** GIVEN TASK **
All of the data that follows should be retyped exactly, please, except the pictures.

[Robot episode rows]
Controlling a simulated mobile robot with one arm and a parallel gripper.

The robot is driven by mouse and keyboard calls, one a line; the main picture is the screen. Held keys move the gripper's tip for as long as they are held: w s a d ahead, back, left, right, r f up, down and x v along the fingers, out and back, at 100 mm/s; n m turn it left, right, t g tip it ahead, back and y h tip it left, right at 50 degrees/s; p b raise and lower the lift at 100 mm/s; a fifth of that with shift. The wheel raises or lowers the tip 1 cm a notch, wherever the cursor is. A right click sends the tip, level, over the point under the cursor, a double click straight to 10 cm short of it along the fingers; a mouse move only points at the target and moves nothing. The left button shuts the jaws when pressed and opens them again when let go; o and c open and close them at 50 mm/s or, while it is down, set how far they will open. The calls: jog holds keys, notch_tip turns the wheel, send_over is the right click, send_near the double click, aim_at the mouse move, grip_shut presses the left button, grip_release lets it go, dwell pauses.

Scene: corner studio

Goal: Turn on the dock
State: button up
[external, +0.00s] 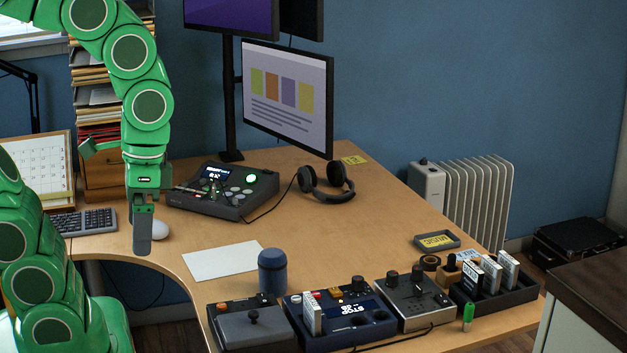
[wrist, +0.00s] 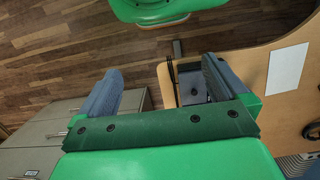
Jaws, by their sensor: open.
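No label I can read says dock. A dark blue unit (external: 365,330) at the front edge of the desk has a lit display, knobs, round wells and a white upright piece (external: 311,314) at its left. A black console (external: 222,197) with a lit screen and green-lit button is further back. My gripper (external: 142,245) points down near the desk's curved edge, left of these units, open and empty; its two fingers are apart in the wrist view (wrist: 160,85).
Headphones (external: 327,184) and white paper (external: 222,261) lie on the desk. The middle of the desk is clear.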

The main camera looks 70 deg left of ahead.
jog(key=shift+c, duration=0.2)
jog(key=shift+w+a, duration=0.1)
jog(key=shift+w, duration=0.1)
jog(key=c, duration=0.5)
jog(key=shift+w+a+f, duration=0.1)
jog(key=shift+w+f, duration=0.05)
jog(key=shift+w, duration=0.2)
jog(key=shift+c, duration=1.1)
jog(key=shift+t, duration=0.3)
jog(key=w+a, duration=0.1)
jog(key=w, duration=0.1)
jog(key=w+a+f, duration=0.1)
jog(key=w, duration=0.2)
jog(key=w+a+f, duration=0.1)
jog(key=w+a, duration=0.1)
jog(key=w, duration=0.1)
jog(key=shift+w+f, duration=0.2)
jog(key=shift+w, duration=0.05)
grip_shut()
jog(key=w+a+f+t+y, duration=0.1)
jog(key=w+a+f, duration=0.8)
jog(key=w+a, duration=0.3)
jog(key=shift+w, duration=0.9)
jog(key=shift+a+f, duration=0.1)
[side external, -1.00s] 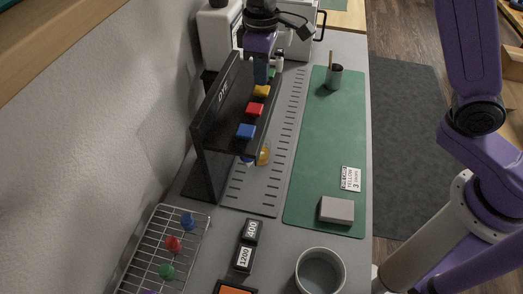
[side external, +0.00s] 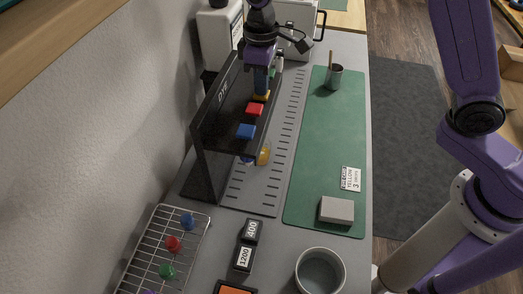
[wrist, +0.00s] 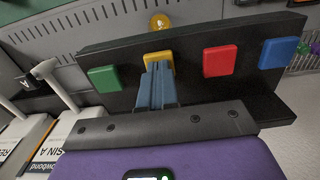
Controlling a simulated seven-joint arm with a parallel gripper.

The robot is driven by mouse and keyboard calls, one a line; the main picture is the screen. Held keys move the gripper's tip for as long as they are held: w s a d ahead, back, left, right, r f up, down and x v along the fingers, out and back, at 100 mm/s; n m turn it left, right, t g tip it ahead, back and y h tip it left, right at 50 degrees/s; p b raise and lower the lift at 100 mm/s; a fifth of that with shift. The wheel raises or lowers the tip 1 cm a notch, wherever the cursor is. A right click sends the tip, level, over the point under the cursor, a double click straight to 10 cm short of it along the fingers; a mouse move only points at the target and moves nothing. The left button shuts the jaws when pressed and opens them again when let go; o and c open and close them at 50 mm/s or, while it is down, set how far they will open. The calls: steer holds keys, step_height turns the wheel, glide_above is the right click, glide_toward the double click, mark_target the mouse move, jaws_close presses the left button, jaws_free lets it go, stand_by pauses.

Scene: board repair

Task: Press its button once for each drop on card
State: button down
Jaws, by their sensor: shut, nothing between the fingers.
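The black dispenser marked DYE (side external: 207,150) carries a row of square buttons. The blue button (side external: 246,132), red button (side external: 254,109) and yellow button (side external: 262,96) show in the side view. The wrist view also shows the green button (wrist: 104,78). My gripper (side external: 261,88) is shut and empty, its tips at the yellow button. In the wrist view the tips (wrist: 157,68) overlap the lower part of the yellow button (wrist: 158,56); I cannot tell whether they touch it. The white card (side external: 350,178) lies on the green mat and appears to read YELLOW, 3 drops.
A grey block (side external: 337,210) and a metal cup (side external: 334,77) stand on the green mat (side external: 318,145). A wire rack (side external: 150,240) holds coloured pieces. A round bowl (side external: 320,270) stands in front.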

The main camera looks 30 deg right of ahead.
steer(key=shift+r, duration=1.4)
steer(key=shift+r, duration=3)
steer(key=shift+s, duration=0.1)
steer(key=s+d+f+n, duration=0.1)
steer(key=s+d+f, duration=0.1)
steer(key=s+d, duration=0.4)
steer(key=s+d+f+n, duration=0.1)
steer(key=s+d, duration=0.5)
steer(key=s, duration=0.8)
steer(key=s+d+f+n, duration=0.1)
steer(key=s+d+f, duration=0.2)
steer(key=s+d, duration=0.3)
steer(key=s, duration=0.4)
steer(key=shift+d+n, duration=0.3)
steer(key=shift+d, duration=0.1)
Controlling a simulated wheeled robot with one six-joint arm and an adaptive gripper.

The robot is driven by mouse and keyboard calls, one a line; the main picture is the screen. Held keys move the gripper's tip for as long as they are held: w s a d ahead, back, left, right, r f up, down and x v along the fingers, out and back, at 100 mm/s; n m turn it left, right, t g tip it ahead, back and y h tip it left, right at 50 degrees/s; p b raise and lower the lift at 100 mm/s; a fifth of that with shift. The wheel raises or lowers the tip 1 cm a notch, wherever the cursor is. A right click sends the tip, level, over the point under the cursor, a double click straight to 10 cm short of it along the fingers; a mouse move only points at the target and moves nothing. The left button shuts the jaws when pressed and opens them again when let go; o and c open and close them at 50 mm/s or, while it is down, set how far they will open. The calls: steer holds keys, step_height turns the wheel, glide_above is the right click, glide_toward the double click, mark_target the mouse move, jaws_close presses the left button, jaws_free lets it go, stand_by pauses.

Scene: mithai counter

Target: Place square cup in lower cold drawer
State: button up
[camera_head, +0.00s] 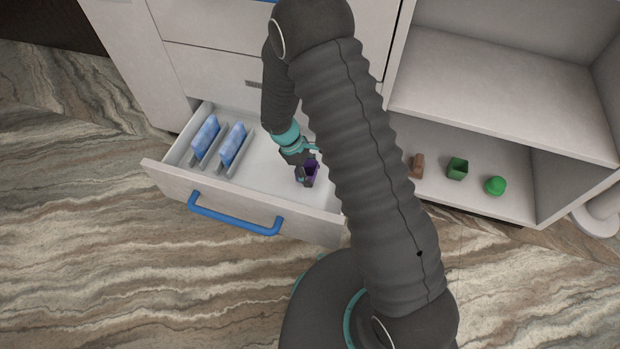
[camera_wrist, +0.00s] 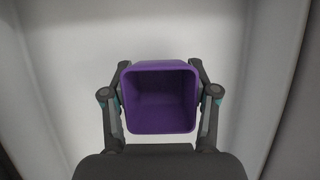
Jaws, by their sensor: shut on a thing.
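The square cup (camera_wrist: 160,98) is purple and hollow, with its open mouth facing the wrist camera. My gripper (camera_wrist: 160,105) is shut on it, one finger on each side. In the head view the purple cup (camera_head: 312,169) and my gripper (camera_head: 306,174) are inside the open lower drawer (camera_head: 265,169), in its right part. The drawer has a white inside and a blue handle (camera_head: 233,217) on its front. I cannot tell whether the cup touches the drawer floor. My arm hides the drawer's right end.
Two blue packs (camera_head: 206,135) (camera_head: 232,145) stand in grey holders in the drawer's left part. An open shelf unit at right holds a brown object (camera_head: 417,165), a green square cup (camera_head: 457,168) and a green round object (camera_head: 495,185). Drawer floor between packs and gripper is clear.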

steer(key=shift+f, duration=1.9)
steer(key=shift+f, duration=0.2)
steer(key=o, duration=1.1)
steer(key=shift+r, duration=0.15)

** REPLY TO THE EXERCISE **
Controlling a simulated mobile robot with one arm and a parallel gripper.

The robot is driven by mouse and keyboard calls, one a line; the main picture is the screen. Held keys move the gripper's tip for as long as they are held: w s a d ahead, back, left, right, r f up, down and x v along the fingers, out and back, at 100 mm/s; n m turn it left, right, t g tip it ahead, back and y h tip it left, right at 50 degrees/s; p b raise and lower the lift at 100 mm/s; a fifth of that with shift. The wheel raises or lowers the tip 1 cm a notch, wherever the cursor is. A right click sends the tip, level, over the point under the cursor, a double click straight to 10 cm short of it along the fingers; a mouse move only points at the target and moves nothing. The left button shuts the jaws when pressed and opens them again when let go; o and c open and close them at 50 mm/s or, while it is down, set how far they will open. The calls: jog holds keys, notch_tip turns the wheel, send_over is the right click, send_near the double click, aim_at the mouse move, grip_shut presses the left button, grip_release lets it go, dwell pauses.

Scene: corner studio

Goal: Turn on the dock
State: button up
[external, +0.00s] 
[wrist, +0.00s] 
Jaws, by their sensor: open.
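No label I can read says dock. A dark blue unit (external: 365,330) at the front edge of the desk has a lit display, knobs, round wells and a white upright piece (external: 311,314) at its left. A black console (external: 222,197) with a lit screen and green-lit button is further back. My gripper (external: 142,245) points down near the desk's curved edge, left of these units, open and empty; its two fingers are apart in the wrist view (wrist: 160,85).
Headphones (external: 327,184) and white paper (external: 222,261) lie on the desk. The middle of the desk is clear.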

The main camera looks 70 deg left of ahead.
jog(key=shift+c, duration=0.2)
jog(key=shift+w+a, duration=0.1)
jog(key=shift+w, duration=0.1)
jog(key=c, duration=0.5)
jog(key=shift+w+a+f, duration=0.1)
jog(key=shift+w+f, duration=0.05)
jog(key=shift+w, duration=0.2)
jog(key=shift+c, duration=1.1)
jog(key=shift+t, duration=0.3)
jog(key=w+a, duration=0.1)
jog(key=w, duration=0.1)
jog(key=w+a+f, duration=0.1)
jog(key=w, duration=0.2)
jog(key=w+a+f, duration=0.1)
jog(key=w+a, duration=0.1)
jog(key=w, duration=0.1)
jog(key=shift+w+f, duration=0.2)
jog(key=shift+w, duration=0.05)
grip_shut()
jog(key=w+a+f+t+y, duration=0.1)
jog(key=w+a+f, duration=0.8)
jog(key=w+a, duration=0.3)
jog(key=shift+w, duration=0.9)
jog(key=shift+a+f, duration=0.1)
[side external, -1.00s] 
[side external, +0.00s] 
[wrist, +0.00s] 
Controlling a simulated seven-joint arm with a parallel gripper.

The robot is driven by mouse and keyboard calls, one a line; the main picture is the screen. Held keys move the gripper's tip for as long as they are held: w s a d ahead, back, left, right, r f up, down and x v along the fingers, out and back, at 100 mm/s; n m turn it left, right, t g tip it ahead, back and y h tip it left, right at 50 degrees/s; p b raise and lower the lift at 100 mm/s; a fifth of that with shift. The wheel raises or lowers the tip 1 cm a notch, wherever the cursor is. A right click sends the tip, level, over the point under the cursor, a double click straight to 10 cm short of it along the fingers; a mouse move only points at the target and moves nothing. The left button shuts the jaws when pressed and opens them again when let go; o and c open and close them at 50 mm/s or, while it is down, set how far they will open. The calls: steer holds keys, step_height turns the wheel, glide_above is the right click, glide_toward the double click, mark_target the mouse move, jaws_close presses the left button, jaws_free lets it go, stand_by pauses.

Scene: board repair

Task: Press its button once for each drop on card
State: button down
Jaws, by their sensor: shut, nothing between the fingers.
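The black dispenser marked DYE (side external: 207,150) carries a row of square buttons. The blue button (side external: 246,132), red button (side external: 254,109) and yellow button (side external: 262,96) show in the side view. The wrist view also shows the green button (wrist: 104,78). My gripper (side external: 261,88) is shut and empty, its tips at the yellow button. In the wrist view the tips (wrist: 157,68) overlap the lower part of the yellow button (wrist: 158,56); I cannot tell whether they touch it. The white card (side external: 350,178) lies on the green mat and appears to read YELLOW, 3 drops.
A grey block (side external: 337,210) and a metal cup (side external: 334,77) stand on the green mat (side external: 318,145). A wire rack (side external: 150,240) holds coloured pieces. A round bowl (side external: 320,270) stands in front.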

The main camera looks 30 deg right of ahead.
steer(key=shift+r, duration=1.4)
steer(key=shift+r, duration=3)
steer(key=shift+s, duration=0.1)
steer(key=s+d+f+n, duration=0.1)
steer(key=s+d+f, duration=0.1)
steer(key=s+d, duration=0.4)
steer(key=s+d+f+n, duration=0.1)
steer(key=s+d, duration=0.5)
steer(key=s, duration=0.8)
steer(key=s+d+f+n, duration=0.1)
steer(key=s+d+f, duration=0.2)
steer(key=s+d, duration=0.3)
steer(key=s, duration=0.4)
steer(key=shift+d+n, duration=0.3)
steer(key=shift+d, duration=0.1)
Controlling a simulated wheeled robot with one six-joint arm and an adaptive gripper.

The robot is driven by mouse and keyboard calls, one a line; the main picture is the screen. Held keys move the gripper's tip for as long as they are held: w s a d ahead, back, left, right, r f up, down and x v along the fingers, out and back, at 100 mm/s; n m turn it left, right, t g tip it ahead, back and y h tip it left, right at 50 degrees/s; p b raise and lower the lift at 100 mm/s; a fifth of that with shift. The wheel raises or lowers the tip 1 cm a notch, wherever the cursor is. A right click sends the tip, level, over the point under the cursor, a double click straight to 10 cm short of it along the fingers; a mouse move only points at the target and moves nothing. The left button shuts the jaws when pressed and opens them again when let go; o and c open and close them at 50 mm/s or, while it is down, set how far they will open. The calls: steer holds keys, step_height turns the wheel, glide_above is the right click, glide_toward the double click, mark_target the mouse move, jaws_close presses the left button, jaws_free lets it go, stand_by pauses.

Scene: mithai counter

Target: Place square cup in lower cold drawer
State: button up
[camera_head, +0.00s] 
[camera_wrist, +0.00s] 
Jaws, by their sensor: shut on a thing.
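The square cup (camera_wrist: 160,98) is purple and hollow, with its open mouth facing the wrist camera. My gripper (camera_wrist: 160,105) is shut on it, one finger on each side. In the head view the purple cup (camera_head: 312,169) and my gripper (camera_head: 306,174) are inside the open lower drawer (camera_head: 265,169), in its right part. The drawer has a white inside and a blue handle (camera_head: 233,217) on its front. I cannot tell whether the cup touches the drawer floor. My arm hides the drawer's right end.
Two blue packs (camera_head: 206,135) (camera_head: 232,145) stand in grey holders in the drawer's left part. An open shelf unit at right holds a brown object (camera_head: 417,165), a green square cup (camera_head: 457,168) and a green round object (camera_head: 495,185). Drawer floor between packs and gripper is clear.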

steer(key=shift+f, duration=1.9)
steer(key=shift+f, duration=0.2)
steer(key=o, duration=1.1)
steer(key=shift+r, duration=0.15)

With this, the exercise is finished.